Zorunlu mali sorumluluk sigortasından yararlanmak için bir takım şartların gerçekleşmiş olması gerekmektedir. Bunlar ;

  • Araç sahibinin uğradığı bir hasar karşılanmamaktadır.
  • Sigortanın geçerli olabilmesi için motorlu bir taşıt hasara sebebiyet vermelidir.
  • Sigortanın geçerli olabilmesi için hasarın karayollarında meydana gelmesi gerekir.
  • Karayolları mali sorumluluk sigortası Türkiye sınırları içinde bir hasar meydana gelmesi halinde geçerlidir.
  • Motorlu taşıtın işletme halinde olması gerekir.

Karayolları zorunlu mali sorumluluk sigortası ile ilgili davalar daha çok kaza sırasında zarar gören kişiler tarafından açılmaktadır. Yasa koyucu aynı zamanda  kaza sırasında zarar gören ve zorunlu mali sorumluluk sigortasının tarafı olmayan 3. kişilerin zararlarını tazmin edebilmeleri için de çeşitli düzenlemeler yapmıştır.  6102 sayılı TTK(Türk Ticaret Kanunu)’nın kabulünden önce, trafik kazalarında zarar gören 3. kişilerin zorunlu trafik sigortasından yararlanıp yararlanamayacakları hakkında çeşitli görüş ayrılıkları vardı. Ancak Yargıtay yerleşik içtihatları ile kaza sırasında  zarar gören 3. kişilerin doğrudan sigortacıya  dava açma hakkı olduğuna dair hükümler emretmiştir. 6102 sayılı TTK’nun kabulü  ile bu hak ilgili kanunun 1478. maddesinde güvence altına alınmıştır.

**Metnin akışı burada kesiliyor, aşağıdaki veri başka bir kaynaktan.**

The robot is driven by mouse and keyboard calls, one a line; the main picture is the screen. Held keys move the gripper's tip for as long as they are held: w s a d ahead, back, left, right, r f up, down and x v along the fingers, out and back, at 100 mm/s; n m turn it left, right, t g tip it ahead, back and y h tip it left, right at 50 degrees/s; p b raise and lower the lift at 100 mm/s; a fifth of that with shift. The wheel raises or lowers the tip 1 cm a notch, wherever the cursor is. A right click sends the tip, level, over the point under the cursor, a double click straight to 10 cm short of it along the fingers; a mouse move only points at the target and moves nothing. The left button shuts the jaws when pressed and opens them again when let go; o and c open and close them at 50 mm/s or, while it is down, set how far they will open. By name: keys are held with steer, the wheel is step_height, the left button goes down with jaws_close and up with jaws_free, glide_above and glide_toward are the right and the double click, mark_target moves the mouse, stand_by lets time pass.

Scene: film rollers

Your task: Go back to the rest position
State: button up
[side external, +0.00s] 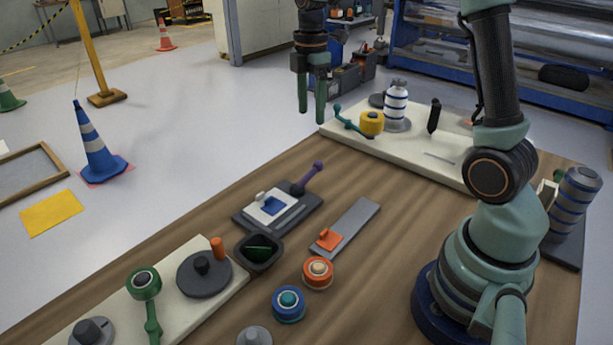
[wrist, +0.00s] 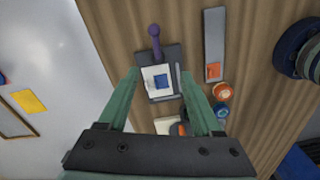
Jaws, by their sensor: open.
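My gripper (side external: 313,100) hangs in the air above the far left edge of the wooden table (side external: 385,240), fingers pointing down. Its two green fingers are apart with nothing between them; they also frame the view from the wrist (wrist: 165,85). Below it in the wrist view lies a dark plate device (wrist: 173,56) with a white panel, a blue square (wrist: 161,81) and a purple-knobbed lever (wrist: 155,34). The device also shows in the side view (side external: 290,222), apart from my gripper.
A grey strip with an orange slider (side external: 330,239), a dark bowl (side external: 258,265), orange (side external: 318,284) and blue (side external: 289,317) buttons stand nearer. The air around my gripper is free.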

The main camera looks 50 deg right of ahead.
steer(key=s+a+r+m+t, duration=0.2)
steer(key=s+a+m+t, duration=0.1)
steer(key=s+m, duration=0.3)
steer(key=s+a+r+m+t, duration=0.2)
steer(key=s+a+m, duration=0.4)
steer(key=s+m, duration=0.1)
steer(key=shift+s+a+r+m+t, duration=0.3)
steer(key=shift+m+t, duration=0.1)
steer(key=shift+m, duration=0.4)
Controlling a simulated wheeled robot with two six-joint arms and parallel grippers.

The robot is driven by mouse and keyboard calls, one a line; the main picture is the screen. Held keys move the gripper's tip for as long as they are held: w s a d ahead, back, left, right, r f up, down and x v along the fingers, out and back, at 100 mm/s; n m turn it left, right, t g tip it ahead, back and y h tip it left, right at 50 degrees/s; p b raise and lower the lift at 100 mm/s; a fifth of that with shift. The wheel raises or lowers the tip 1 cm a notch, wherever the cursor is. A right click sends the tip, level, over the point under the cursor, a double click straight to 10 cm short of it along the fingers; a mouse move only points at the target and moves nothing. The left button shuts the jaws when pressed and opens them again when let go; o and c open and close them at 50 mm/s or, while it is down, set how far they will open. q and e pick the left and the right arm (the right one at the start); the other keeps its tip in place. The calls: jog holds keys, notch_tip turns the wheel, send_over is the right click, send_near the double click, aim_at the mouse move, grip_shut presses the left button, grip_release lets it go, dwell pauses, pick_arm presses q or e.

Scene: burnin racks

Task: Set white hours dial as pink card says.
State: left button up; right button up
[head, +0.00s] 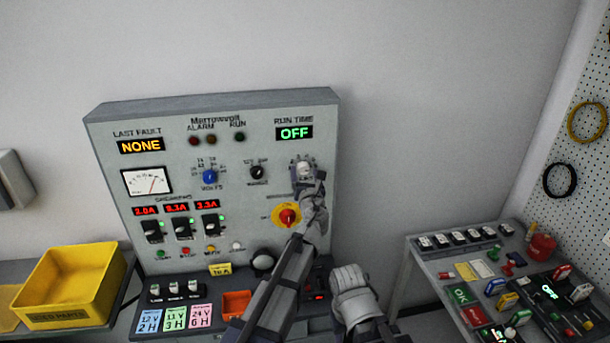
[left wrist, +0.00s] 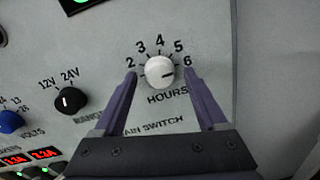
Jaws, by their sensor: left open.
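The white hours dial (left wrist: 159,72) sits on the panel among the numbers 2 to 6. A dark mark on its face seems to point right, roughly toward the 6. My left gripper (left wrist: 160,76) is open, with one finger on each side of the dial; I cannot tell whether they touch it. In the head view my left gripper (head: 308,182) partly covers the dial (head: 304,168). The pink card (head: 200,317) lies below the panel and reads 24 V, 6 H.
The RUN TIME display (head: 294,133) reads OFF. A red switch (head: 287,217) on a yellow plate is beside my left arm. The black range knob (left wrist: 71,101) is left of the dial. A yellow bin (head: 75,285) and a side table (head: 440,263) with parts flank the panel.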

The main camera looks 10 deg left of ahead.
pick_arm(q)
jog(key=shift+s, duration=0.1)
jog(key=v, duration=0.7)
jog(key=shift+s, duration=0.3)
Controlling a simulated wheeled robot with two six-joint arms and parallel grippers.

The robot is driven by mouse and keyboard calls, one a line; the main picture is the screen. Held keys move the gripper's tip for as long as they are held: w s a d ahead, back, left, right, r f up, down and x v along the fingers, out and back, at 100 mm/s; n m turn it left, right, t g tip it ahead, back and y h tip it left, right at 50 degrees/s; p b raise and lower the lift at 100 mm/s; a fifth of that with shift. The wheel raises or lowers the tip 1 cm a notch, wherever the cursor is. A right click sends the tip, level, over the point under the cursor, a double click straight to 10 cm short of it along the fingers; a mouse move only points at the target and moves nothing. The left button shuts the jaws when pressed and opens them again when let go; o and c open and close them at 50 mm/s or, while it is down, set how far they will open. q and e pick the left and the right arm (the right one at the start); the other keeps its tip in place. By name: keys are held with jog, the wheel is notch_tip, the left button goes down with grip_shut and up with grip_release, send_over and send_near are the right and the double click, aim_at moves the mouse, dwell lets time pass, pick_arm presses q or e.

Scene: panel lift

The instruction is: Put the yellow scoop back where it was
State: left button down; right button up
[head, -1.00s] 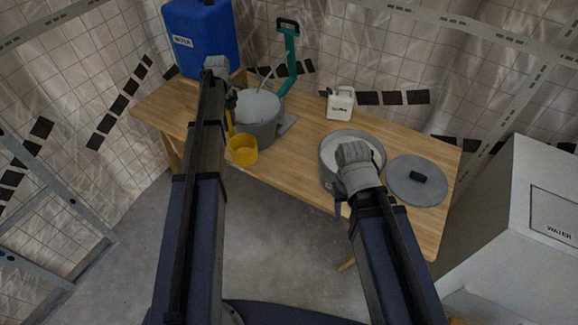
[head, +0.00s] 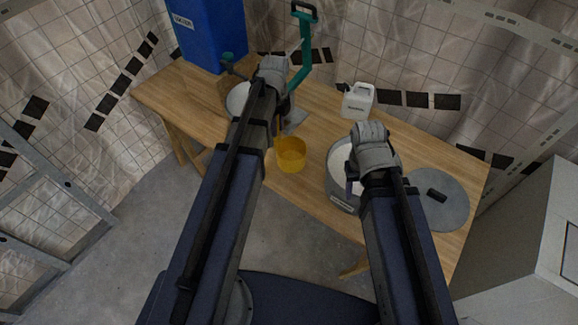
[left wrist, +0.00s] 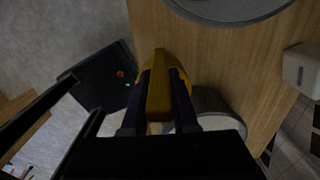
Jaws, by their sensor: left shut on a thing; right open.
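The yellow scoop (head: 290,156) hangs from my left gripper (left wrist: 160,98), cup low, near the front table edge between the two grey pots. The left wrist view shows both fingers shut on its yellow handle (left wrist: 158,88). In the head view my left arm hides the fingers and most of the handle. My right gripper (head: 352,178) is open and empty, over the left side of the right grey pot (head: 342,203), which holds white material. My right wrist covers part of this pot. The left pot's white contents (head: 238,98) show partly behind my left arm.
The wooden table (head: 455,160) carries a round grey lid (head: 445,215) at right, a white canister (head: 358,103) at the back, a teal-handled tool (head: 304,50) and a blue water container (head: 208,35). A large pale box (head: 530,235) stands right of the table.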

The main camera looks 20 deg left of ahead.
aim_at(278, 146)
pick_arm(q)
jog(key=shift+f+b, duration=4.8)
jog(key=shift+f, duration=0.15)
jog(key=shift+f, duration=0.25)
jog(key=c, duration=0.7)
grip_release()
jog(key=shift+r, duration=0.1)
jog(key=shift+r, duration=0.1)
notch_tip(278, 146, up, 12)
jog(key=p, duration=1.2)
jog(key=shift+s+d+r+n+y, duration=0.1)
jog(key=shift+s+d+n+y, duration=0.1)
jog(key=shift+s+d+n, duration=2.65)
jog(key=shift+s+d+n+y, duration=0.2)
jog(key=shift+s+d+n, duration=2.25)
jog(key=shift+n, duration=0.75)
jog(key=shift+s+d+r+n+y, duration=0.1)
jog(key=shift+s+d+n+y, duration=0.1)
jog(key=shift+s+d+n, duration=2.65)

TTK madde 1478 derki “Zarar gören, uğradığı zararın sigorta bedeline kadar olan kısmının tazminini, sigorta sözleşmesi için geçerli zamanaşımı süresi içinde kalmak şartıyla, doğrudan sigortacıdan isteyebilir.” Bu düzenleme ile sigortalının kazası sonucu zarar gören 3. kişiler hem sigortalıya karşı hemde doğrudan sigortacıya karşı dava açabilme hakkına sahiptirler.

Bu hak aynı zamanda KTK( Karayolları Trafik Kanunu) 97. maddesinde kabul edilmiştir. KTK 97. madde 2016 yılında yeniden düzenlenmiştir. Bu düzenlemeden önce zarar görenler zorunlu mali trafik sigortası sınırları içinde sigortacıya başvurmadan direkt dava açma hakkına sahiptiler. Ancan 26.04.2016 tarihi itibariyle 97. madde yeniden düzenlenerek yürürlüğe girmiş ve bu nedenle zarar gören kişiler için sigortacıya dava açamadan önce mutlaka sigortacının bağlı olduğu sigorta kuruluşuna yazılı olarak başvuruda bulunma zorunluluğu getirilmiştir. Sigorta kuruluşuna başvuruda bulunan kişiye, sigorta kuruluşu tarafından başvuru tarihinden itibaren en geç 15 gün içinde yazılı cevap gönderilmez ise yahut sigorta şirketi tarafından verilen cevabın zarar görenin talebini karşılamadığına dair uyuşmazlık çıkarsa zarar gören; sigortacıya karşı dava açabilir. KTK’daki yeni düzenleme ile zarar görenin sigorta kuruluşuna başvuru yapmadan dava açması engellenmiştir. Aynı zamanda, zarar gören 3. Kişinin sigorta şirketine başvuru yapmış olsa dahi sigorta kuruluşunun 15 gün süreli cevabını beklemeden dava açması bu düzenleme sayesinde imkansızlaşmıştır.

Trafik kazaların da zarar gören 3. Kişilerin zararlarının tazmini için sigorta şirketlerine açacakları davalarda görevli mahkeme Asliye Ticaret Mahkemeleridir. Bu tür davalarda yetkili mahkeme ise sigortacının merkez veya şubesinin veya sigorta sözleşmesini yapan acentanın bulunduğu yer mahkemesinde dava açılabileceği gibi kazanın vuku bulduğu yer mahkemesinde de açılabilir.

Zarar gören 3. kişiler hem sigortalıya hemde sigortacıya birlikte dava açabilirler böyle bir durumun gerçekleşmesi halinde sigortalı ve sigortacı, zarar gören 3. kişiye karşı müteselsilen sorumlu olurlar. Zarar gören 3. kişi sigortalıya karşı dava açmış, bu dava sonucunda tazminata hak kazanmış olsa dahi; tazminat bedelini sigortalıdan tahsil etmediği sürece sigortacıya karşı dava açma hakkını kaybetmez. Ancak zarar gören 3. Kişiler sigortalıya karşı davadan feragat ederse sigortacıya karşı da feragat etmiş olur.